■ **PROVIDED MATERIAL**:
----------------
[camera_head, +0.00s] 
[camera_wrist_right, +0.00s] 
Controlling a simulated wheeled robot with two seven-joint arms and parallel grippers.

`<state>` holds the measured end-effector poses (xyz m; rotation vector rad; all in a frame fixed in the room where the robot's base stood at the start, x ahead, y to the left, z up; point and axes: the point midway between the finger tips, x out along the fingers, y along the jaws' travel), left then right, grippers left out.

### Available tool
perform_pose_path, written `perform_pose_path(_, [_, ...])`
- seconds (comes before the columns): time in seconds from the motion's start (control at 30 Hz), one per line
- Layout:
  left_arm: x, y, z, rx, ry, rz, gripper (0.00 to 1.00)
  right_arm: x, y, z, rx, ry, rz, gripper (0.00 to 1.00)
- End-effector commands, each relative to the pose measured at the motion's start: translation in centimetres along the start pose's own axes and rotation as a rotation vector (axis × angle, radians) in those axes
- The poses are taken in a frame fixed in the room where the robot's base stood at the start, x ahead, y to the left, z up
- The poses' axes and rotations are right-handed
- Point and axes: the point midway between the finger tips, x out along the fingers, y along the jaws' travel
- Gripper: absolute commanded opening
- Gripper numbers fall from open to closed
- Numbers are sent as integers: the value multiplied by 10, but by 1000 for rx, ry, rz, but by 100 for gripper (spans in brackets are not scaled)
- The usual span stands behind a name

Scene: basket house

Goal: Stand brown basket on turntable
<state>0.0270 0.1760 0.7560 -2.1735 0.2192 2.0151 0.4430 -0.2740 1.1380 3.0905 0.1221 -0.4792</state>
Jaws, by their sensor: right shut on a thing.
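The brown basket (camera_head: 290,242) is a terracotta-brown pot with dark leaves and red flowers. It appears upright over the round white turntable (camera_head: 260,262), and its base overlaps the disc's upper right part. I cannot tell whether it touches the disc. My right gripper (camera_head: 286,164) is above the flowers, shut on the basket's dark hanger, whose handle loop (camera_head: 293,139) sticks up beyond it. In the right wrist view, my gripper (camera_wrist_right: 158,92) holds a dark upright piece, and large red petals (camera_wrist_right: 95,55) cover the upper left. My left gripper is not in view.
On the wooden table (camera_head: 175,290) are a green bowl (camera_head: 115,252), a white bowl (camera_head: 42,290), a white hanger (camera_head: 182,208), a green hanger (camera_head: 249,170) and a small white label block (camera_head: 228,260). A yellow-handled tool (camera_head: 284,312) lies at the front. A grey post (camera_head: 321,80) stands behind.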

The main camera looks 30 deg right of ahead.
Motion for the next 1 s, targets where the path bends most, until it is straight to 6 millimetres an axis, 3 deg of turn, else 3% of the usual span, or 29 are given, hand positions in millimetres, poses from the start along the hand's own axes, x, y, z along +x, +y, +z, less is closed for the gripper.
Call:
----------------
Repeat exactly the lines running from the one with "[camera_wrist_right, +0.00s]" through the one with "Controlling a simulated", both included.

■ **ANSWER TO THIS EXERCISE**:
[camera_wrist_right, +0.00s] 
Controlling a simulated wheeled robot with two seven-joint arms and parallel grippers.

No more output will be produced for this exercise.